The most common form of proof by mathematical induction requires proving in the inductive step that

\forall k(P(k)\to P(k+1))

whereupon the induction principle "automates" n applications of this step in getting from P(0) to P(n). This could be called "predecessor induction" because each step proves something about a number from something about that number's predecessor.

A variant of interest in computational complexity is "prefix induction", in which one proves the following statement in the inductive step:

\forall k(P(k)\to P(2k)\land P(2k+1))

or equivalently

\forall k\left(P\left(\left\lfloor {\frac {k}{2}}\right\rfloor \right)\to P(k)\right)

The induction principle then "automates" log n applications of this inference in getting from P(0) to P(n). In fact, it is called "prefix induction" because each step proves something about a number from something about the "prefix" of that number — as formed by truncating the low bit of its binary representation. It can also be viewed as an application of traditional induction on the length of that binary representation.

If traditional predecessor induction is interpreted computationally as an n-step loop, then prefix induction would correspond to a log-n-step loop. Because of that, proofs using prefix induction are "more feasibly constructive" than proofs using predecessor induction.

Predecessor induction can trivially simulate prefix induction on the same statement. Prefix induction can simulate predecessor induction, but only at the cost of making the statement more syntactically complex (adding a bounded universal quantifier), so the interesting results relating prefix induction to polynomial-time computation depend on excluding unbounded quantifiers entirely, and limiting the alternation of bounded universal and existential quantifiers allowed in the statement.

One can take the idea a step further: one must prove

\forall k\left(P\left(\left\lfloor {\sqrt {k}}\right\rfloor \right)\to P(k)\right)

whereupon the induction principle "automates" log log n applications of this inference in getting from P(0) to P(n). This form of induction has been used, analogously, to study log-time parallel computation.

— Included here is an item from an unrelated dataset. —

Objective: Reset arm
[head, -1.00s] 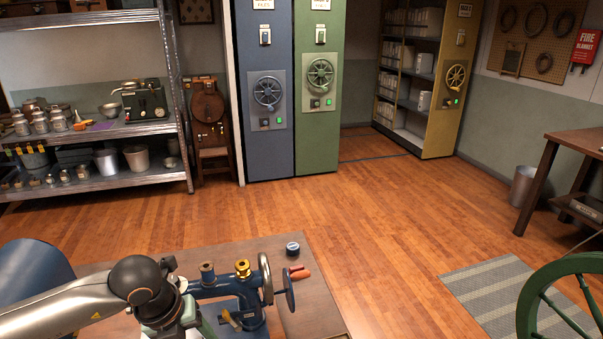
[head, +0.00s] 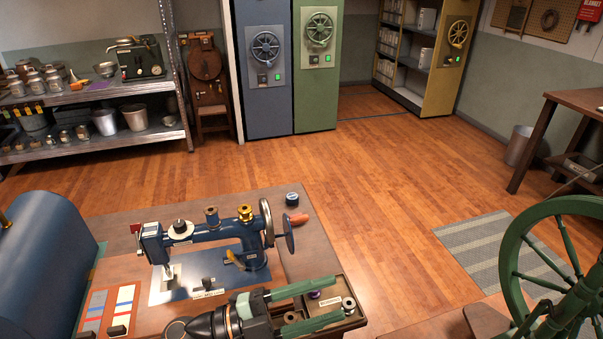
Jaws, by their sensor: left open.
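My left gripper (head: 338,298) comes in at the bottom middle of the head view, its dark body low and its two green fingers pointing right. The fingers are spread apart, with no object seen held between them. They are over or in front of a small wooden compartment tray (head: 362,318) at the table's right front; I cannot tell whether they touch it. A purple item and small spools show in the tray near the fingers. My right gripper is out of view.
A blue sewing machine (head: 222,236) stands on the wooden table (head: 120,228) just behind the gripper. A large blue rounded object (head: 45,262) is at left. A green spoked wheel (head: 512,262) stands at right. Open wooden floor (head: 370,190) lies beyond the table.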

Complete (strong) induction

Another variant, called complete induction, course of values induction or strong induction (in contrast to which the basic form of induction is sometimes known as weak induction), makes the inductive step easier to prove by using a stronger hypothesis: one proves the statement $P(m+1)$ under the assumption that $P(n)$ holds for all natural numbers $n$ less than $m+1$ ; by contrast, the basic form only assumes $P(m)$ . The name "strong induction" does not mean that this method can prove more than "weak induction", but merely refers to the stronger hypothesis used in the inductive step.

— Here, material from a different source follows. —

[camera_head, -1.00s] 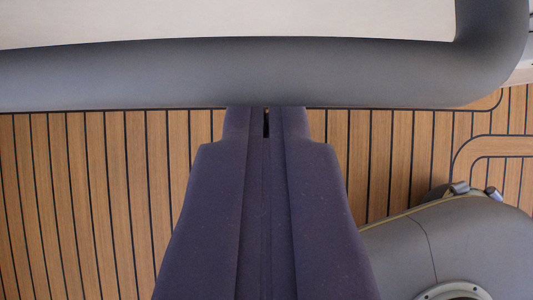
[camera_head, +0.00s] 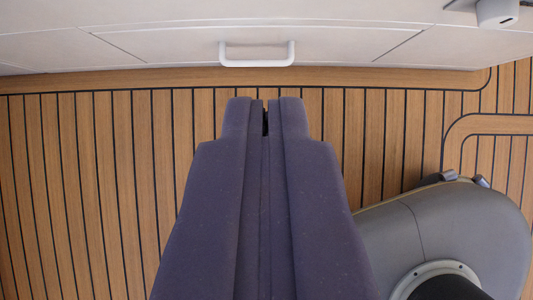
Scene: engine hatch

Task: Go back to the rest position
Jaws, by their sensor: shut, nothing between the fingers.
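My gripper (camera_head: 265,103) reaches up from the bottom middle of the view. Its two dark purple fingers are shut against each other, with only a thin dark slit at the tips and nothing held. The tips show over the wooden floor, just below a white handle (camera_head: 257,63) on a pale panel (camera_head: 160,45). I cannot tell how far the tips are from the handle; no contact shows.
The planked floor (camera_head: 60,180) with dark seams is bare on the left and in the middle. A pale fitting (camera_head: 497,12) juts from the panel at the top right.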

In fact, it can be shown that the two methods are actually equivalent, as explained below. In this form of complete induction, one still has to prove the base case, $P(0)$ , and it may even be necessary to prove extra-base cases such as $P(1)$ before the general argument applies, as in the example below of the Fibonacci number $F_{n}$ .

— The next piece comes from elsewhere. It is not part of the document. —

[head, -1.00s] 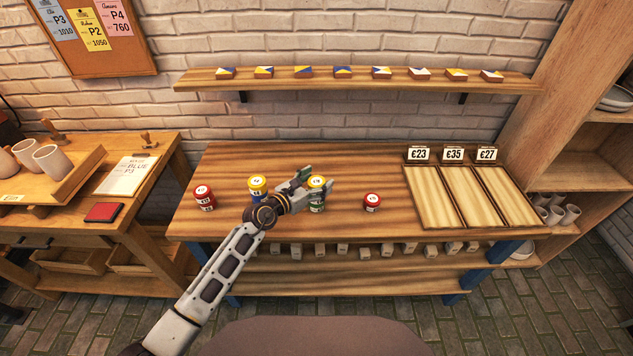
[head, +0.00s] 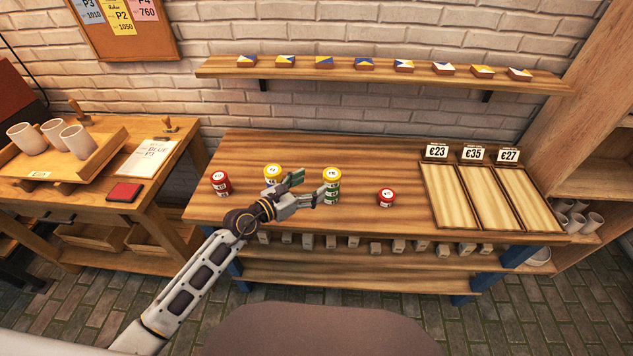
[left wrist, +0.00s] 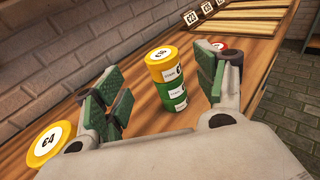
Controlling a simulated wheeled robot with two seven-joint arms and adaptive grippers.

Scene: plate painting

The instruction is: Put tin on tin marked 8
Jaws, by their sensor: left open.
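A stack (head: 332,187) stands near the table's middle, a yellow tin on green. In the left wrist view the yellow tin (left wrist: 163,62) sits upright on the green part (left wrist: 173,98); its number is too small to read surely. My left gripper (head: 308,187) is open and empty, just left of the stack. In the left wrist view the stack shows beyond the gap between its fingers, apparently apart from them. Another yellow tin (head: 272,172) stands behind the gripper, partly hidden. Red tins stand at the left (head: 220,184) and right (head: 386,197). My right gripper is not in view.
Three wooden trays (head: 457,200) with price cards lie at the table's right. A wall shelf (head: 380,72) with several small painted blocks runs above. A side table (head: 100,160) with cups stands at the left. The table behind the stack is clear.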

Although the form just described requires one to prove the base case, this is unnecessary if one can prove $P(m)$ (assuming $P(n)$ for all lower $n$ ) for all $m\geq 0$ . This is a special case of transfinite induction as described below, although it is no longer equivalent to ordinary induction. In this form the base case is subsumed by the case $m=0$ , where $P(0)$ is proved with no other $P(n)$ assumed; this case may need to be handled separately, but sometimes the same argument applies for $m=0$ and $m>0$ , making the proof simpler and more elegant. In this method, however, it is vital to ensure that the proof of $P(m)$ does not implicitly assume that $m>0$ , e.g. by saying "choose an arbitrary $n<m$ ", or by assuming that a set of m elements has an element.

Complete induction is equivalent to ordinary mathematical induction as described above, in the sense that a proof by one method can be transformed into a proof by the other. Suppose there is a proof of $P(n)$ by complete induction. Let $Q(n)$ mean " $P(m)$ holds for all $m$ such that $0\leq m\leq n$ ". Then $Q(n)$ holds for all $n$ if and only if $P(n)$ holds for all $n$ , and our proof of $P(n)$ is easily transformed into a proof of $Q(n)$ by (ordinary) induction. If, on the other hand, $P(n)$ had been proven by ordinary induction, the proof would already effectively be one by complete induction: $P(0)$ is proved in the base case, using no assumptions, and $P(n+1)$ is proved in the inductive step, in which one may assume all earlier cases but need only use the case $P(n)$ .

Example: Fibonacci numbers

Complete induction is most useful when several instances of the inductive hypothesis are required for each inductive step. For example, complete induction can be used to show that

F_{n}={\frac {\varphi ^{n}-\psi ^{n}}{\varphi -\psi }}

where $F_{n}$ is the nth Fibonacci number, ${\textstyle \varphi ={{1+{\sqrt {5}}} \over 2}}$ (the golden ratio) and ${\textstyle \psi ={{1-{\sqrt {5}}} \over 2}}$ are the roots of the polynomial $x^{2}-x-1$ . By using the fact that $F_{n+2}=F_{n+1}+F_{n}$ for each $n\in {\mathbb {N}}$ , the identity above can be verified by direct calculation for ${\textstyle F_{n+2}}$ if one assumes that it already holds for both ${\textstyle F_{n+1}}$ and ${\textstyle F_{n}}$ . To complete the proof, the identity must be verified in the two base cases: $n=0$ and ${\textstyle n=1}$ .

Example: prime factorization

Another proof by complete induction uses the hypothesis that the statement holds for all smaller $n$ more thoroughly. Consider the statement that "every natural number greater than 1 is a product of (one or more) prime numbers", which is the "existence" part of the fundamental theorem of arithmetic. For proving the inductive step, the induction hypothesis is that for a given $n>1$ the statement holds for all smaller $n>1$ . If $m$ is prime then it is certainly a product of primes, and if not, then by definition it is a product: $m=n_{1}n_{2}$ , where neither of the factors is equal to 1; hence neither is equal to $m$ , and so both are greater than 1 and smaller than $m$ . The induction hypothesis now applies to $n_{1}$ and $n_{2}$ , so each one is a product of primes. Thus $m$ is a product of products of primes, and hence by extension a product of primes itself.

Example: dollar amounts revisited

We shall look to prove the same example as above, this time with strong induction. The statement remains the same:

$S(n):\,\,n\geq 12\to \,\exists \,a,b\in \mathbb {N} .\,\,n=4a+5b$

However, there will be slight differences in the structure and the assumptions of the proof, starting with the extended base case:

Base case: Show that $S(k)$ holds for $k=12,13,14,15$ .

{\begin{aligned}4\cdot 3+5\cdot 0=12\\4\cdot 2+5\cdot 1=13\\4\cdot 1+5\cdot 2=14\\4\cdot 0+5\cdot 3=15\end{aligned}}

The base case holds.

Induction hypothesis: Given some $j>15$ , assume $S(m)$ holds for all $m$ with $12\leq m<j$ .

Inductive step: Prove that $S(j)$ holds.

Choosing $m=j-4$ , and observing that $15<j\to 12\leq j-4<j$ shows that $S(j-4)$ holds, by inductive hypothesis. That is, the sum $j-4$ can be formed by some combination of $4$ and $5$ dollar coins. Then, simply adding a $4$ dollar coin to that combination yields the sum $j$ . That is, $S(j)$ holds. Q.E.D.